WHAT TO DO
Omit all images. Write out the rest of the material exactly.

SUPPLIED INFORMATION
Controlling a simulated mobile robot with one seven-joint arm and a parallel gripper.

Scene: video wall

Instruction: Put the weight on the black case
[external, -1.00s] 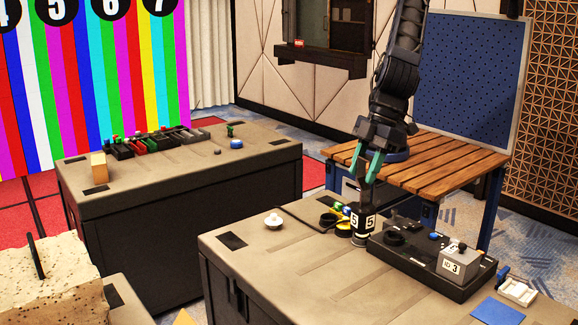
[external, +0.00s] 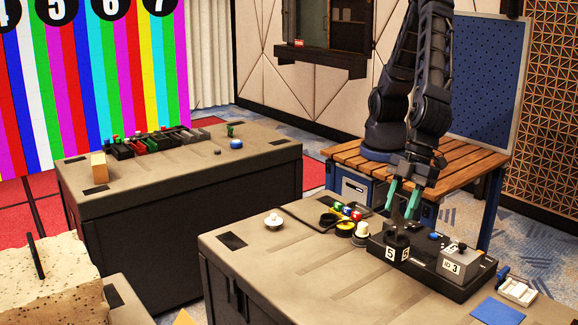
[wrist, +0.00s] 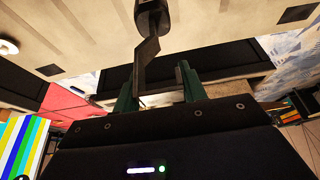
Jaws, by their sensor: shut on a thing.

FULL SOLUTION
Controlling a simulated mobile robot with one seven-joint arm and a parallel gripper.

Scene: video wall

Instruction: Put the weight on the black case
[external, -1.00s] 
[external, +0.00s] 
[wrist, +0.00s] 
Jaws, by their sensor: shut on a thing.

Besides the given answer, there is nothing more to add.